Jaccard similarity is roughly similar to the L2 norm. In the case that the two states are completely identical (σa = σb ), both are equal to one. In the case where σa and σb share no common active elements, both are equal to zero. A threshold, βc , can be set sharply delimiting what represents a match and what does not. For the experiment shown here, βc = 0.9. The use of a similarity measure also implies the existence of a distance metric, 1/β. The introduction of a distance metric would seem to subject S-learning to some of the limitations of other approaches cited in the introduction. However, there is are two important distinctions in how Slearning creates and handles the distance metric. First, the state vector to which the distance metric is applied betrays no information about the state itself, and thus the distance metric is completely model-independent. Second, S-learning uses the distance metric only as a source of guesses for which states are similar. The similarity of any two states is not taken as an axiom within the algorithm. As the robot gains experience, two states that may be identified as similar by β may be revealed as being very different. (For example, while two locations may seem very close in Cartesian space, they may mean the difference between an inmate being inside or outside a prison wall.) S-learning would then base its future actions on its experience, rather than on the nominal similarity of states. 2.2.6. Exploration. If no plans were expected to increase the reward, then the robot generated a random exploratory plan. Exploratory plans were also initiated at random intervals (on average one out of sixty time steps). In addition, a boredom condition was met if the same state was observed more than five times within the last fifty time steps. This also resulted in the creation of an exploratory plan. Exploratory plans were of random length, up to 4 actions long. Each action was randomly generated with each of the 4 elements of the action vector having an independent, 50% chance of

being active. Exploration provided some random variation to S-learning’s operation, allowing it to explore its environment and avoid getting caught in highly non-optimal behavior patterns, such as infinitely-repeating cycles. 2.2.7. Task structure. The robot alternated between two goals: seeking high- and low-contrast visual fields. It was able to increase the contrast of the image by orienting itself toward the white strip from a distance of about 20 cm. It was able to decrease the contrast of the image by orienting itself toward the black wall and zooming in close. A threshold for the reward was manually set for both the high-contrast (r = 24) and low-contrast tasks (r = 12), based on observed values during exploration. Whenever the reward exceeded the relevant threshold, the goal was considered reached, and the other goal was adopted. In this manner, the robot alternated between contrast-seeking and contrast-avoidance tasks. The measure of the performance in each trial was the number of time steps required to complete the task. The robot performance was compared under two conditions: 1) active learning and 2) random exploration. In the learning condition, the robot operated according to the algorithm and parameters described above. The robot was allowed to operate for the life of its battery, approximately 4 hours, and the performance for each run was recorded. In the exploration condition the robot did not make use of past experience when selecting actions, but rather executed random exploratory actions at each time time step.

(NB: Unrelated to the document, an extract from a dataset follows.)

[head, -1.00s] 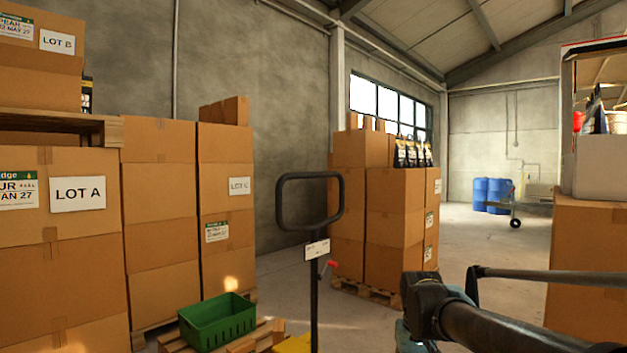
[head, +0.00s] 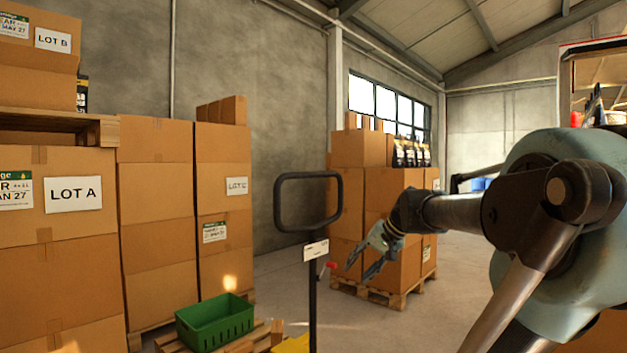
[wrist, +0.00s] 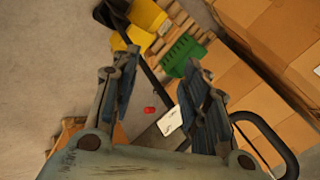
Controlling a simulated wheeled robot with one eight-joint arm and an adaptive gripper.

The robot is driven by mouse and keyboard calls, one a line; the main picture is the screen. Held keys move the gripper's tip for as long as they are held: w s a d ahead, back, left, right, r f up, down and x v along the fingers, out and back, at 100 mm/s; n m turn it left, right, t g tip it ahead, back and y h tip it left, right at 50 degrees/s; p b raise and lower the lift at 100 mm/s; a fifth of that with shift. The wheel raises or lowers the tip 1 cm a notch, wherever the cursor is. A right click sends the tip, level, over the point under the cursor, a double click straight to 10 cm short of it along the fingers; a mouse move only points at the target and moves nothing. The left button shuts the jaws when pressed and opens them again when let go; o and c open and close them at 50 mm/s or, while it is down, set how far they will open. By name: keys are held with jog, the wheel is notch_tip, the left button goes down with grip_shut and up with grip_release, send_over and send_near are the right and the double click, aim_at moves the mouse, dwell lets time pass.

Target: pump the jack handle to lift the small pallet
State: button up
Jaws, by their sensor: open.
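The jack handle (head: 279,205) is a black upright loop on a dark post, with a white card (head: 315,250) and a small red lever (head: 329,265). My gripper (head: 360,270) is open and empty, right of the post and below the loop, pointing down and left. In the wrist view my open fingers (wrist: 162,62) frame part of the post, and the handle loop (wrist: 289,160) lies at lower right, partly hidden by a finger. The yellow jack body (head: 292,344) is cut off at the bottom edge. The small pallet (head: 262,333) bears a green crate (head: 217,322).
Stacked cartons (head: 158,225) stand at left along the wall. Another carton stack on a pallet (head: 388,297) stands behind my gripper. Bare concrete floor (head: 275,268) lies between the stacks. A shelf unit is partly hidden at right.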

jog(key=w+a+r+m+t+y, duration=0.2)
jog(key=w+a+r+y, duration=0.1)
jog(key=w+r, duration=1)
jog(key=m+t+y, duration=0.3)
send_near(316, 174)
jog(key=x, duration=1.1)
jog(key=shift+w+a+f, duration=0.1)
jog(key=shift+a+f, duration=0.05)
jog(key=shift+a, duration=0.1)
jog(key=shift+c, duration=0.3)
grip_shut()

3. Results The block-averaged results of the experiment are shown in Figure 4 and individual trial results are shown in Figure 5. Initially in the learning robot, the Sequence Library was empty and all movements were random and exploratory. Learning gained during the first movements was used as soon as it was applicable. The earliest runs consisted mostly of exploration and were relatively lengthy. As the Sequence Library became more complete and the state space was better explored the number of time steps required to complete eaach trial decreased rapidly. Comparison of random exploratory behavior with learning behavior in Figure 4 shows that robot behavior based on its prior experience is clearly superior. The experience-based controller completed the first 25 trials in just over an average 50 moves per trial, whereas the randomly exploring robot required approximately five times as long. This indicates that even the earliest portions of the robot’s experience were very quickly applied to forming plans. While the performance of the randomly behaving robot stayed consistently poor (typically 250 or more movements per trial), the performance of the learning robot continued to improve to fewer than ten movements per trial.

450

number of movements to achieve each goal

400

per trial. Although these were interspersed with longer exploratory trials, they show that the robot learned how to achieve its goals in an efficient manner. The logarithmic scaling of the plot de-emphasizes the variation between the very short trials and the very long trials (many longer than 100 movements). It also de-emphasizes the dramatic improvement in performance that occurred from the beginning of the session to the end.

randomly wandering

350

300

250

200

150

4. Discussion

100

50

actively learning

0 100

0

200

300

400

500

number of goals achieved

Figure 4. Robot performance in both exploration and learning conditions, averaged in blocks of 25.

number of movements to achieve each goal

3000 2000 1000 500 300 200 100 50 30 20

This work has demonstrated the implementation and operation of S-learning, a model-free learning and control approach. S-learning was able to learn to control a mobile robot in a simple environment. S-learning is capable of addressing some dynamic reinforcement learning problems, including the alternating high- and low-contrast tasks described above. For other examples of S-learning solving dynamic RL problems, see [2], [9]. The two degree-of-freedom, non-holonomic mobile robot used here could be modeled with a small amount of effort. However, S-learning didn’t make use of such a model, but treated the robot and its environment as a black box. The key aspect of S-learning’s operation is that it relied only on the system’s prior experience, rather than on a priori knowledge.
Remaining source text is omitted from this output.